I think the whole agnosticism vs. atheism definition thing has been best summarized by the following graph, courtesy of the mighty Bud Uzoras of Dead Logic:
As an atheist, my degree of agnosticism varies depending on the god-concept being presented. I also think that most reasonable people would concur that we ought to value epistemic humility – just a fancy way of saying "there's a lot I don't and possibly can't know, so I could be wrong". I think most reasonable people would likewise concur that accordingly, we cannot be "absolutely certain" about anything. But we can be reasonably certain, often to a degree of very high confidence.
So with that said, I consider myself a strong atheist with regard to the Christian conceptualization of
God. In my view, that God is:
- Based upon a text of dubious historical authenticity that is replete with a self-defeating and logically absurd theology (at least as it is generally interpreted)

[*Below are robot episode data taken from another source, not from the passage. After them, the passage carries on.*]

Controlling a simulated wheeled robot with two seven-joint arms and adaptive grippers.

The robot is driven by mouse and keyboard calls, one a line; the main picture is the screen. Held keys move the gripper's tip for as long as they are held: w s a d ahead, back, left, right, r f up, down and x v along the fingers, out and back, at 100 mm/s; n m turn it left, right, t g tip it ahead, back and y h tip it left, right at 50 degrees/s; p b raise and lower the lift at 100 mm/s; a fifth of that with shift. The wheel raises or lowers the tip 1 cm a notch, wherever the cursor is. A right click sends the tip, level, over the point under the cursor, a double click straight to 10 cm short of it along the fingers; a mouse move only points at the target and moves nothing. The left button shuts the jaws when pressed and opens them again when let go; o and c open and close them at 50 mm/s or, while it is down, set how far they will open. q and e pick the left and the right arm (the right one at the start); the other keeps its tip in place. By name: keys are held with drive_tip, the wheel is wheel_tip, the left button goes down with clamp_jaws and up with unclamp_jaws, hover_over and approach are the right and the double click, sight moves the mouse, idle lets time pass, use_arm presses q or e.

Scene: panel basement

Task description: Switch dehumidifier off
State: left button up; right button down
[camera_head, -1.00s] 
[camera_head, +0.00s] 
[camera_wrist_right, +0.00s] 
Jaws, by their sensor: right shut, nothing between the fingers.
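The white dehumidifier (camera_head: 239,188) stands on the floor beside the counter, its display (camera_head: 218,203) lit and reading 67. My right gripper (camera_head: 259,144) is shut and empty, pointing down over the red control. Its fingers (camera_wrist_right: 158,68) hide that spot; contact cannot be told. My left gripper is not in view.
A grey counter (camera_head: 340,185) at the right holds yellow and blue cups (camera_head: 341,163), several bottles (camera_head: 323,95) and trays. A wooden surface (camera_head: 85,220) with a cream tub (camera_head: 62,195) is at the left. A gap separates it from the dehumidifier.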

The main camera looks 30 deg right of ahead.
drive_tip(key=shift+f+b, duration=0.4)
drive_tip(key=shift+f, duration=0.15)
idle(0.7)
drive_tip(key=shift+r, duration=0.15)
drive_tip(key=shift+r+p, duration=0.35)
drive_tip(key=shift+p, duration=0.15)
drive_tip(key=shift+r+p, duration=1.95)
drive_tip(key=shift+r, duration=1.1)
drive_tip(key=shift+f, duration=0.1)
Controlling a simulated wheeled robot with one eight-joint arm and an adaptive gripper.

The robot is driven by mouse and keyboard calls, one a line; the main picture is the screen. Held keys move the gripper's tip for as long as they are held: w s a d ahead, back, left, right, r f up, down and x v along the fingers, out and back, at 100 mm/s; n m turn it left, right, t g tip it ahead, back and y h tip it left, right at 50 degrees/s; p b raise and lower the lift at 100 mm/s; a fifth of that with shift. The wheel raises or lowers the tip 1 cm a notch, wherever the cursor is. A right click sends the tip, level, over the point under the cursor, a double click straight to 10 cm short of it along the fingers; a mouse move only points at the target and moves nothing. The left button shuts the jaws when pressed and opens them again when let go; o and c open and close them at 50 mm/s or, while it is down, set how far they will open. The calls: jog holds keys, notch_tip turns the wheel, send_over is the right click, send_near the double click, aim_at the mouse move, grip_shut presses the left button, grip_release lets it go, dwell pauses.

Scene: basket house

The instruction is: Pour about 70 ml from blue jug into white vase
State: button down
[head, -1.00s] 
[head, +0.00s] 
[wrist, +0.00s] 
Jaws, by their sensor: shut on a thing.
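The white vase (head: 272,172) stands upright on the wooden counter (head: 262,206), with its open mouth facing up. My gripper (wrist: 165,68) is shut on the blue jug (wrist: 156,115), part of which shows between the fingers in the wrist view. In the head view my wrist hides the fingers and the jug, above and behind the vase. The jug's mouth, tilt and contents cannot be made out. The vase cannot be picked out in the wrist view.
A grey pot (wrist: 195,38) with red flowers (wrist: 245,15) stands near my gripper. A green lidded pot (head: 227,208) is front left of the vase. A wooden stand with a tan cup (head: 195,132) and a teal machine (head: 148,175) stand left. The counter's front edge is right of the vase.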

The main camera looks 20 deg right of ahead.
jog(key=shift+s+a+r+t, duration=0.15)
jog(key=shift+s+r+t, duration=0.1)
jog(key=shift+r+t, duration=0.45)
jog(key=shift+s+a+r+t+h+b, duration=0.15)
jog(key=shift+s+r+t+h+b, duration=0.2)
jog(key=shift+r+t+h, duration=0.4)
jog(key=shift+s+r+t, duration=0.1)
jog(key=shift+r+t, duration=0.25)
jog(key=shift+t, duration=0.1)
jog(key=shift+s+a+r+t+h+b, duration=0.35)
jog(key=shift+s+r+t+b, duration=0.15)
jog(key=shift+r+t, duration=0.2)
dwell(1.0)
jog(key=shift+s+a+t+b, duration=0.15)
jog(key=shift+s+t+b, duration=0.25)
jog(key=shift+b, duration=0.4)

- Ascribed with logically contradictory and/or incoherent properties
- A failed hypothesis in explaining any known natural phenomenon
But let's say we define God differently. Let's say that since the principles of logic are derived from observation of physical reality, there's no reason why a God who exists beyond our reality ought to be bound by such laws. Personally, I'm inclined to believe that if there is a God, that's a more apt description. However, such a being is in principle permanently beyond our "epistemic horizon"; we cannot use science or logic to infer anything about this being, including its mere existence. So I can't say that I am reasonably certain such a being doesn't exist – I must hold a higher degree of agnosticism. But I can also say that such a God, while certainly possible, is essentially irrelevant to the human experience because it is unknowable. Absent any evidence or relevance to my existence, I can see no reason to hold a positive belief in this being – so I am a weak atheist with regard to this nebulously defined deity.
Atheism is strictly descriptive, not normative. It's not a philosophy or a world-view. And although it's closely intertwined with metaphysical naturalism, it is not the same thing. But while we may, in a broad sense, define atheism as a lack of belief in gods, I think most of us do take a bit stronger stance with regard to clearly defined concepts. Where does that leave the burden of proof? That depends. Supernatural things can always be defined in a way that they are epistemically useless, like the aforementioned nebulous God. Saying something like "I saw a miracle, and you cannot prove I didn't" is nothing more than defining the supernatural in a manner that permanently escapes rational scrutiny – it's defining the concept into irrelevance. The inability to conclusively disprove some abstract, nebulously defined concept does not give us sufficient grounds to deem it worthy of consideration – the burden of proof is quite clearly on the theist. But if I argue the points I listed above regarding the Christian God, then clearly the burden of proof is on me to justify those points through evidence and argument. That sort of contextually specific "strong atheism" is something that I think we non-believers ought to be more than happy to embrace.